Mark Adams: A Survey/He Kohinga Whakaahua is divided into ten sections showcasing a wide selection of his photographs and includes sites which Captain Cook visited, places where the Tiriti o Waitangi was signed, and his series of photographs of Samoan tatau (tattoo).


Ngāi Tahu trusted him to photograph sites of significance across Waipounamu because of his deep respect for Indigenous kaupapa and cultural practices. He always sought permission from local kaumatua at various marae before taking these photographs. This section in the book has been given the thought-provoking subtitle:

Whenua i mahiratia, haehae ngā tākata.

Land of memories, scarred by people.


Some of Mark Adams’ most iconic photographs are of places where Captain James Cook and his crew came ashore in Fiordland and Queen Charlotte Sound. This is where some of the first interactions between Māori and the British Empire took place. Artists that accompanied Cook on his voyages, such as William Hodges and John Webber, created dramatic, majestic paintings of some of these sites, influenced by the dominant style of English landscape painting. Mark Adams has responded to these historic artworks by creating some stunning black and white panoramic photographs.

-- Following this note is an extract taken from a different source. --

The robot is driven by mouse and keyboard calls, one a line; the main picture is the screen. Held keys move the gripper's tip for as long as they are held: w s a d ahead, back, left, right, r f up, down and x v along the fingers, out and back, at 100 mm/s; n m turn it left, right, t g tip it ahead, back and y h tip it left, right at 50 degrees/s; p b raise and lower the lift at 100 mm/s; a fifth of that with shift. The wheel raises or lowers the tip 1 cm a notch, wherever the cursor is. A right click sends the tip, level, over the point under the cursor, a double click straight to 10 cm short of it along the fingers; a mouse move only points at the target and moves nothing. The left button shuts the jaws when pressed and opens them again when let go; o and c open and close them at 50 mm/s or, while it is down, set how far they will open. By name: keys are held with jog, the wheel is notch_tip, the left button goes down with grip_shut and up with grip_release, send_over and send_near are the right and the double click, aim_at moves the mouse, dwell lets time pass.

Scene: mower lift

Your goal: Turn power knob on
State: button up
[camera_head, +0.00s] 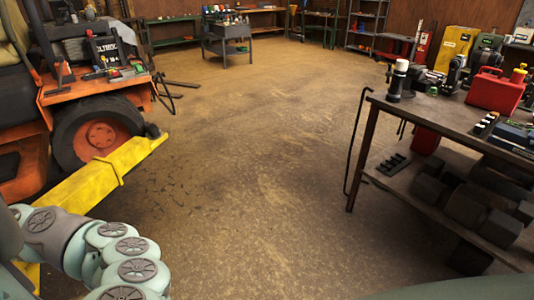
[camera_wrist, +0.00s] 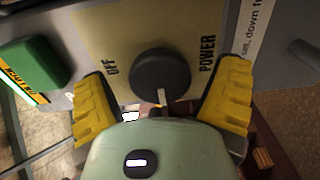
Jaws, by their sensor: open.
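In the wrist view, the round black power knob (camera_wrist: 160,75) sits on a beige panel plate (camera_wrist: 104,25). The plate reads OFF to the left of the knob and POWER to the right. A pale strip shows at the knob's lower edge; I cannot tell whether it is the knob's pointer. My gripper (camera_wrist: 161,103) is open, with one yellow finger on each side of the knob. Gaps show between both fingers and the knob. In the head view, the knob and gripper are out of sight.
A green button (camera_wrist: 35,62) is left of the plate, near the left finger. A grey peg (camera_wrist: 304,54) is at the right. In the head view, the yellow lift (camera_head: 105,172) stands by the orange mower (camera_head: 95,95), and a workbench (camera_head: 425,118) is right. Open floor lies between.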

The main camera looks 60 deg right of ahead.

Mark Adams’s photographs of three meeting houses, Hinemihi, Rauru and Tiki a Tamamutu, carved by esteemed Ngāti Tarāwai tohunga whakairo (master carver) Tene Waitere, are a testament to Tene Waitere’s outstanding skills as a carver and his innovative style. One stands in the garden of Clendon House, a private estate in England, another is on display in a famous German anthropological museum, and one was purchased by a colonial businessman to display at his Spa Hotel in Rotorua. It does beg the question as to how appropriate it was for private collectors and museums to acquire whare whakairo (carved meeting houses) as ethnographic artifacts, a far cry from their traditional function as a meeting place for iwi and statement of Māori identity, culture, and mana. The good news is that Hinemihi will be returned home to Aotearoa in the not-too-distant future.


Mark Adams is well known both here and internationally for his striking series of photographs documenting the tradition of Samoan tatau performed by Tufuga tatatau (master tattooists) in domestic settings in Tāmaki Makaurau. Early on in this series, when taking a photograph of his model Salati Fiu, he had a lightbulb moment. He realised that he himself was ‘the exotic’ in the frame. Salati Fiu already knew he was in Polynesia.


Mark Adams: A Survey/He Kohinga Whakaahua was published to coincide with a superb exhibition of his photographs presently showing at the Auckland Art Gallery Toi o Tāmaki.


Commenting on the occasion of the major book and exhibition, Mark Adams says:

“Books are useful as repositories of accessible work, but only an exhibition can show the conceptual intent, full scale and unique qualities of the large format photographic medium I have used for 50 years.”


Having had the privilege of both reading this book and viewing the exhibition, I would encourage others interested in art, photography, and New Zealand history to do this as well. Both are amazing.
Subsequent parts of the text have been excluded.